PROBLEM DESCRIPTION »
Repeat precisely, and only, the lines between the line containing "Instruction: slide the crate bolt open" and the end of the listing below, both ends included.
═════ SOURCE MATERIAL ═════
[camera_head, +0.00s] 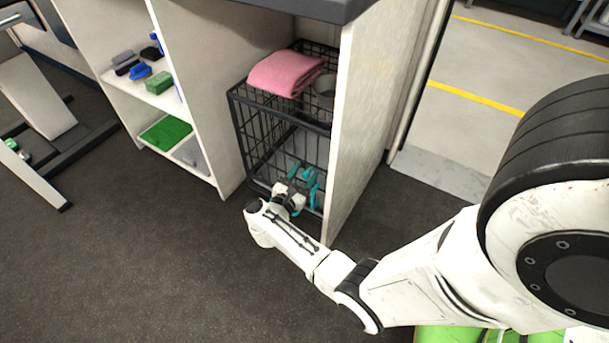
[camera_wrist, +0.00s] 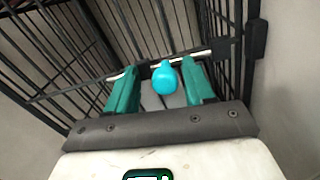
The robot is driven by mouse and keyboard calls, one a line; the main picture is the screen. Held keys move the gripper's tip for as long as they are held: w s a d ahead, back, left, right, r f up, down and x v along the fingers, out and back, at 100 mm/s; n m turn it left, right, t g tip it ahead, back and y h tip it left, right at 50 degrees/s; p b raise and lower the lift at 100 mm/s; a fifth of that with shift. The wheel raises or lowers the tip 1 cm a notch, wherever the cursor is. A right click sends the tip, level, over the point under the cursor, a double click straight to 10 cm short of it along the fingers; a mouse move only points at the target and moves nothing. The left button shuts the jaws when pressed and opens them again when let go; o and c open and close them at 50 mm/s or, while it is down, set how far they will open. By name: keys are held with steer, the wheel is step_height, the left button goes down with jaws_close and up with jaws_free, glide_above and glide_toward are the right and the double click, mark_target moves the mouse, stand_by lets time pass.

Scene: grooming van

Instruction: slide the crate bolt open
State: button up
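The black wire crate (camera_head: 243,128) stands inside the white cabinet in the head view, and its bars (camera_wrist: 75,55) fill much of the wrist view. The bolt is a thin silver rod (camera_wrist: 146,63) lying across the bars, with a round turquoise knob (camera_wrist: 164,80) on it. My gripper (camera_head: 304,174) is at the lower front of the crate. In the wrist view my gripper (camera_wrist: 161,70) has its two teal fingers apart, one on each side of the knob, with a gap to both. In the head view the fingers hide much of the bolt area.
A white cabinet panel (camera_head: 362,120) stands close on the right. Shelves at left hold brushes and a green mat (camera_head: 166,132). The dark floor (camera_head: 130,255) in front is clear.

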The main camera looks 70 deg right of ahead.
═════
RESULT FOR THIS EXERCISE »
Instruction: slide the crate bolt open
State: button up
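The black wire crate (camera_head: 243,128) stands inside the white cabinet in the head view, and its bars (camera_wrist: 75,55) fill much of the wrist view. The bolt is a thin silver rod (camera_wrist: 146,63) lying across the bars, with a round turquoise knob (camera_wrist: 164,80) on it. My gripper (camera_head: 304,174) is at the lower front of the crate. In the wrist view my gripper (camera_wrist: 161,70) has its two teal fingers apart, one on each side of the knob, with a gap to both. In the head view the fingers hide much of the bolt area.
A white cabinet panel (camera_head: 362,120) stands close on the right. Shelves at left hold brushes and a green mat (camera_head: 166,132). The dark floor (camera_head: 130,255) in front is clear.

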The main camera looks 70 deg right of ahead.

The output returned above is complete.